▶ [Problem details]: Copy exactly the lines from the one containing "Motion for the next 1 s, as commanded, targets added" to the one containing "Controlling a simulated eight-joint", both lines included, and nothing else.

▶ [Given entries]:
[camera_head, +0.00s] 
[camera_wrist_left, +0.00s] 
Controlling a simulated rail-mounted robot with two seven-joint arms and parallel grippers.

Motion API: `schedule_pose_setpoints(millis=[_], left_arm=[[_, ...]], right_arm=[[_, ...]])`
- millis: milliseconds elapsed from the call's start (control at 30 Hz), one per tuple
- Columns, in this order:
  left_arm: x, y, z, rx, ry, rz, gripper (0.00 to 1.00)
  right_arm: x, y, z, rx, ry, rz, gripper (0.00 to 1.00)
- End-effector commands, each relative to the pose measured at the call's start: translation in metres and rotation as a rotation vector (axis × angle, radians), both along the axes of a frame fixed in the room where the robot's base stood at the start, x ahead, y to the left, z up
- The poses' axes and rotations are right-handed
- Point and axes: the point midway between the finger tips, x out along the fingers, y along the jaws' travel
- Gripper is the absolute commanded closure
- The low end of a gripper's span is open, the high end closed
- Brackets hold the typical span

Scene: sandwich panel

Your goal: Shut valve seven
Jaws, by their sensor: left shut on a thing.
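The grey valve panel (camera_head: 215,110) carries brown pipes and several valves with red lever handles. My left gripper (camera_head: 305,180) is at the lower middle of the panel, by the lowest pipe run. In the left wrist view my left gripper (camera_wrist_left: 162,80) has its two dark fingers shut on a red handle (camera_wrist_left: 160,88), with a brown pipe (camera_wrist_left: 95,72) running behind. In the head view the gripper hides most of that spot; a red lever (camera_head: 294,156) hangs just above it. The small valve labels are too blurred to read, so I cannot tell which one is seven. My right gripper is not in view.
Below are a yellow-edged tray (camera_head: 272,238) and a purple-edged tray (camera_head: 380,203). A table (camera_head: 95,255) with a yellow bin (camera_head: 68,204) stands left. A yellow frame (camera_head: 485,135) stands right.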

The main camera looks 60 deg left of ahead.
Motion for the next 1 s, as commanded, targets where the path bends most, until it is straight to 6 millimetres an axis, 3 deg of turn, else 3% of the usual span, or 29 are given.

==

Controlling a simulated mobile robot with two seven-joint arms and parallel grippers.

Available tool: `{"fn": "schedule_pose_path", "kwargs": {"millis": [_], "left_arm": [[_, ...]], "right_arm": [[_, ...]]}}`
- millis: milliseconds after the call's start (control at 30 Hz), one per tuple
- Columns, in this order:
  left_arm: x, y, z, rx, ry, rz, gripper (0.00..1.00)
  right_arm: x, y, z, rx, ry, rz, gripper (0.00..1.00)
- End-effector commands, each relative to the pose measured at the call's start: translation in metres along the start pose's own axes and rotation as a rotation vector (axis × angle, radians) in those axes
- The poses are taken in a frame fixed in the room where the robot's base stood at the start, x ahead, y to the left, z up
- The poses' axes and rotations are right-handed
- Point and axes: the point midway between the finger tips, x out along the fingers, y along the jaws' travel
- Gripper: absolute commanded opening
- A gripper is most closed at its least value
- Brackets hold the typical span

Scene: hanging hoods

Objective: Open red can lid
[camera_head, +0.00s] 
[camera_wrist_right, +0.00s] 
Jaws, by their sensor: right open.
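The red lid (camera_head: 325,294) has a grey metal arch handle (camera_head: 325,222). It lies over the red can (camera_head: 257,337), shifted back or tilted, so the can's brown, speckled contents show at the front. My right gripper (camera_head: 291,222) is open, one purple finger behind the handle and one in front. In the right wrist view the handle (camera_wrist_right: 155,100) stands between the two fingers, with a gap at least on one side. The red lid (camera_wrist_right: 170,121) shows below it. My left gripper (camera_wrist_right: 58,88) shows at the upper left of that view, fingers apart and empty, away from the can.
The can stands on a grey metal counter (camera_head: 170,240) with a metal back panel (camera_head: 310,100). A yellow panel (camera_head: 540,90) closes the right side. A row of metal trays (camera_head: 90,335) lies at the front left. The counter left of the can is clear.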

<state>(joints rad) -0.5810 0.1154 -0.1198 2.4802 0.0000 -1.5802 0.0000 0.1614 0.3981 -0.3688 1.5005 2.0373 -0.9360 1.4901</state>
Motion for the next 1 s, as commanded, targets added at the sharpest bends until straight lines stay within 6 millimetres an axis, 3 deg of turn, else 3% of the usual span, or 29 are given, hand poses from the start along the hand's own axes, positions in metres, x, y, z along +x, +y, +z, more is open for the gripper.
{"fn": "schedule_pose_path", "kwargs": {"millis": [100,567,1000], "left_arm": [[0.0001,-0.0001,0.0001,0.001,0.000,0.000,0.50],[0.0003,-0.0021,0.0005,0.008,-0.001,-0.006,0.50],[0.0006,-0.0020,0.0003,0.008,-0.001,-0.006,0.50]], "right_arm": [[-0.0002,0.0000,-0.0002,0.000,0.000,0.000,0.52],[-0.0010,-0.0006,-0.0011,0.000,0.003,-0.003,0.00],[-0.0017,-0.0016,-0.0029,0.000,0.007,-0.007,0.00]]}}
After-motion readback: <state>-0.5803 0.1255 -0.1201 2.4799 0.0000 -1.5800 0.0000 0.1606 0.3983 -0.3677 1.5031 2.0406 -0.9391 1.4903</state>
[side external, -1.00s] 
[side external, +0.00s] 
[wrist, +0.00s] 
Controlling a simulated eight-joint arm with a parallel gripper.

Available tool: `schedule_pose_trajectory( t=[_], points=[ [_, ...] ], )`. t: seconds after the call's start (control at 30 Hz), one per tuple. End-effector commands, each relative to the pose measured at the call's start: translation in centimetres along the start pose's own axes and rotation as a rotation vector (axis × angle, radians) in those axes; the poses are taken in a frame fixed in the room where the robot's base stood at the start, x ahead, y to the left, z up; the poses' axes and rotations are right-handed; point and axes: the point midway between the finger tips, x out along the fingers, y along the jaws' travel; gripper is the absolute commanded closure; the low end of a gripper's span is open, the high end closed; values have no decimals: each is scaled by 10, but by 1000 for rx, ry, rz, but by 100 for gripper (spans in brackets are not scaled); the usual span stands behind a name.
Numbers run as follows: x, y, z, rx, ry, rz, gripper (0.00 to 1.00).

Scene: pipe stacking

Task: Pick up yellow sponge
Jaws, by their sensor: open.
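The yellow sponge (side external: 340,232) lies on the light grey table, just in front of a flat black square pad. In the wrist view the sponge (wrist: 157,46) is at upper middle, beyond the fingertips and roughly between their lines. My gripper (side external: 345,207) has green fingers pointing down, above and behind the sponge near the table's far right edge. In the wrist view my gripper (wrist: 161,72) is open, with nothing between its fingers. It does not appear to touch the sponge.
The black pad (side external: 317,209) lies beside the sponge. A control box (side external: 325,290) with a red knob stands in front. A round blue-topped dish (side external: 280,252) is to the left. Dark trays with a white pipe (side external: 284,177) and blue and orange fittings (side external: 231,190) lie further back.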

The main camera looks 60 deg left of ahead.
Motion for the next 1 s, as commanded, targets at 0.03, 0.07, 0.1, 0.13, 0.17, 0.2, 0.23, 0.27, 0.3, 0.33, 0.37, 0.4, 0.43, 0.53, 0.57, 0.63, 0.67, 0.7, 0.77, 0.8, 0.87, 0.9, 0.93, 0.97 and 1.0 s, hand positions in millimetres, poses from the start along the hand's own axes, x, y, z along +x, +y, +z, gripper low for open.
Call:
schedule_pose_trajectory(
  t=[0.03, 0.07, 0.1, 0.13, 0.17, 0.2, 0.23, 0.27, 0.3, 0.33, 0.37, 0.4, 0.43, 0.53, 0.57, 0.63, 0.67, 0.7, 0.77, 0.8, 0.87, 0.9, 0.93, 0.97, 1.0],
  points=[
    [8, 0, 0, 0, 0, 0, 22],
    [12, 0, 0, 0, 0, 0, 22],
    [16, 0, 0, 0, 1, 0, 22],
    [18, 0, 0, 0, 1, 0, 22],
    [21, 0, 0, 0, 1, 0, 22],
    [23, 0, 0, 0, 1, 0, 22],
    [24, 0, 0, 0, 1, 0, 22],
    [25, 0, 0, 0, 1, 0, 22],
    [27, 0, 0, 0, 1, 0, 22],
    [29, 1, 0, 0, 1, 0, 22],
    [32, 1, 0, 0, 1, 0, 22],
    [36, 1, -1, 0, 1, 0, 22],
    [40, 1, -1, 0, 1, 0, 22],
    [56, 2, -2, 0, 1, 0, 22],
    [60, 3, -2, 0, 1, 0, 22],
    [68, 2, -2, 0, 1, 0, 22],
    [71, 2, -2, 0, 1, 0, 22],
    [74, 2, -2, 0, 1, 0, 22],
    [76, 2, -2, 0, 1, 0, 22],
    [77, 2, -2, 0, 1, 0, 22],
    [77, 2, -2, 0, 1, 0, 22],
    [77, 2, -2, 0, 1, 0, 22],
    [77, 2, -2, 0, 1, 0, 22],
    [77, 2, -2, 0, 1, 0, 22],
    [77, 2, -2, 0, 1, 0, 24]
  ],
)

▶ [Output]:
Motion for the next 1 s, as commanded, targets added at the sharpest bends until straight lines stay within 6 millimetres an axis, 3 deg of turn, else 3% of the usual span, or 29 are given, hand poses from the start along the hand's own axes, positions in metres, x, y, z along +x, +y, +z, more is open for the gripper.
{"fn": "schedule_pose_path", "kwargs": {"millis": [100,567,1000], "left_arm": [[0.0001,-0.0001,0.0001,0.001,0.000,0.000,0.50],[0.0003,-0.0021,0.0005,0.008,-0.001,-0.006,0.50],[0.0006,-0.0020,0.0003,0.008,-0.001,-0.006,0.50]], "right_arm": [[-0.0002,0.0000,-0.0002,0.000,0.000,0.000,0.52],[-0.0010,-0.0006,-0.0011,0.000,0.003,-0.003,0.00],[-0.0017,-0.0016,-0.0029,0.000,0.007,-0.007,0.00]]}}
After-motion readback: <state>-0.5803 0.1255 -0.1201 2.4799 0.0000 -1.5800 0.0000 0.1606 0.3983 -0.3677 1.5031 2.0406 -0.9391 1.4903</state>
[side external, -1.00s] 
[side external, +0.00s] 
[wrist, +0.00s] 
Controlling a simulated eight-joint arm with a parallel gripper.

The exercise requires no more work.